4.1La situation des travailleurs détachés est réglée, en droit communautaire,
à l'art. 14 du règlement n° 1408/71. La personne qui exerce une activité
salariée sur le territoire d'un Etat membre au service d'une entreprise dont
elle relève normalement et qui est détachée par cette entreprise sur le
territoire d'un autre Etat membre afin d'y effectuer un travail pour le
compte de celle-ci, demeure soumise à la législation du premier Etat membre,
à condition que la durée prévisible de ce travail n'excède pas douze mois et
qu'elle ne soit pas envoyée en remplacement d'une autre personne parvenue au
terme de la période de son détachement (par. 1 let. a).

Si la durée du travail à effectuer se prolonge en raison de circonstances
imprévisibles au-delà de la durée primitivement prévue et vient à excéder
douze mois, la législation du premier Etat membre demeure applicable jusqu'à
l'achèvement de ce travail, à condition que l'autorité compétente de l'Etat
membre, sur le territoire duquel l'intéressé est détaché ou l'organisme
désigné par cette autorité ait donné son accord; cet accord doit être
sollicité avant la fin de la période initiale de douze mois. Toutefois, il ne
peut être donné que pour une période n'excédant pas douze mois (par. 1 let.
b).

4.2 Dans le cas particulier, comme cela ressort des pièces, le détachement de
L.________, décidé antérieurement à l'entrée en vigueur de l'ALCP, reposait
sur l'art. 5 par. 3 de la Convention de sécurité sociale entre la Suisse et
le Royaume-Uni de Grande-Bretagne et d'Irlande du Nord du 21 février 1968.
Cette disposition permettait un détachement de vingt-quatre mois au plus ou
pour d'autres périodes plus longues consenties par les autorités compétentes
des deux Parties dans un cas particulier; aucune cotisation ne pouvait être
exigée en application de la législation de l'Etat dans lequel le travailleur
était détaché.

Les détachements acceptés (ou prolongés) avant l'entrée en vigueur de l'ALCP
sur la base de conventions conclues entre la Suisse et l'un des Etats membres
de la Communauté européenne demeurent valables jusqu'à leur échéance (cf.
Bettina Kahil-Wolff/Corinne Pacifico, Sécurité sociale, droit du travail et
fiscalité : le droit applicable en cas de situations transfrontalières, in :
Assujettissement, cotisations et questions connexes selon l'Accord sur la
libre circulation des personnes CH-CE, Berne 2004, p. 36, avec un renvoi à un
mémento de l'Office fédéral des assurances sociales intitulé : « Sécurité
sociale pour les travailleurs détachés dans la Communauté européenne et en
Suisse »). Il en résulte donc, dans le cas particulier, que l'intéressé a
conservé son statut de travailleur détaché après l'entrée en vigueur de
l'ALCP.

5.
En matière de prestations de chômage, l'art. 67 du règlement n° 1408/71 pose
le principe de la totalisation des périodes d'assurance ou d'emploi.

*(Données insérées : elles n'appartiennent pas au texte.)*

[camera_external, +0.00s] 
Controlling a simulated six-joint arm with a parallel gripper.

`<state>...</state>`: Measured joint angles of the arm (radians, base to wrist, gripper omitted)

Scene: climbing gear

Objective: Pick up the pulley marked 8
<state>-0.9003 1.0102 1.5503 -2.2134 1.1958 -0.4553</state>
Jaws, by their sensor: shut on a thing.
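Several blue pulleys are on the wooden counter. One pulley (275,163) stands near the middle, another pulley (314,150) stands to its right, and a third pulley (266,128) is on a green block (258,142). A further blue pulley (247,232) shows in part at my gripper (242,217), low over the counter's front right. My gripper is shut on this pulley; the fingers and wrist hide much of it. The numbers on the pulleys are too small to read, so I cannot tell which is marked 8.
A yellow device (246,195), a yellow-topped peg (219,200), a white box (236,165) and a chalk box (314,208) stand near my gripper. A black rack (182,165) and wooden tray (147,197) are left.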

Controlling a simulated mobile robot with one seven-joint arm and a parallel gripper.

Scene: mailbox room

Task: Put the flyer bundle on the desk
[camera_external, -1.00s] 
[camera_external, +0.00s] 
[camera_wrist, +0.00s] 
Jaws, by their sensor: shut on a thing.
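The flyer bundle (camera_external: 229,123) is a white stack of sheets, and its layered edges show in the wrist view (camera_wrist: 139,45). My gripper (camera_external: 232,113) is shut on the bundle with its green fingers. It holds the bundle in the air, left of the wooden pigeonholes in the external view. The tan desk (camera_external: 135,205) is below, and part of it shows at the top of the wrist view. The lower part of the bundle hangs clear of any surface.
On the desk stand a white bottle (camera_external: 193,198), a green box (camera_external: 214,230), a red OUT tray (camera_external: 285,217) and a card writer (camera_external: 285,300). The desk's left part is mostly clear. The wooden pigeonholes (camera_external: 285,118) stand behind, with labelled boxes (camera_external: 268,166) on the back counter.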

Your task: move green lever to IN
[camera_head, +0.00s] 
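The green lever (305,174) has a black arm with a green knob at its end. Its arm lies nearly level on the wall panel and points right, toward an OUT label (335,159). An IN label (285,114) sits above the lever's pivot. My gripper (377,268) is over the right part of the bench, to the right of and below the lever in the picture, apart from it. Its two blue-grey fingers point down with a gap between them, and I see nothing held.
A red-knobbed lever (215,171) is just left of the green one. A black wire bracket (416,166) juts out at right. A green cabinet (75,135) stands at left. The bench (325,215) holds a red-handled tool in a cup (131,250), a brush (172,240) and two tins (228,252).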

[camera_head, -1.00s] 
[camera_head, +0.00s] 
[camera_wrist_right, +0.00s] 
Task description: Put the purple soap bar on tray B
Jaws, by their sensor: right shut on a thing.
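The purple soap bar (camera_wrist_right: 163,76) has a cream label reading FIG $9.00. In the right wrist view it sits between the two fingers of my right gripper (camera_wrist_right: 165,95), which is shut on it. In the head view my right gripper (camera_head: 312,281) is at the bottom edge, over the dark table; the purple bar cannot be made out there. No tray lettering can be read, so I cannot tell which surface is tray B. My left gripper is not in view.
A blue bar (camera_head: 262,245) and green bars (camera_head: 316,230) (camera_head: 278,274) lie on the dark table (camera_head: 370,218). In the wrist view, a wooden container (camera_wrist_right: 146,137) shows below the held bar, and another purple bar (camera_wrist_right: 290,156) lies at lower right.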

A cet effet, l'institution compétente d'un Etat membre dont la législation
subordonne, notamment, l'acquisition du droit aux prestations à
l'accomplissement de périodes d'assurance tient compte, dans la mesure
nécessaire, des périodes d'assurance ou d'emploi accomplies en qualité de
travailleur salarié sous la législation de tout Etat membre, comme s'il
s'agissait de périodes d'assurance accomplies sous la législation qu'elle
applique, à condition toutefois que les périodes d'emploi eussent été
considérées comme périodes d'assurance si elles avaient été accomplies sous
cette législation (par. 1).

Si l'acquisition du droit est subordonnée à l'accomplissement de périodes
d'emploi, il sera tenu compte, dans la mesure nécessaire, des périodes
d'assurance ou d'emploi accomplies en qualité de travailleur salarié sous la
législation de tout Etat membre, comme s'il s'agissait de périodes d'emploi
accomplies sous la législation de l'institution compétente (par. 2).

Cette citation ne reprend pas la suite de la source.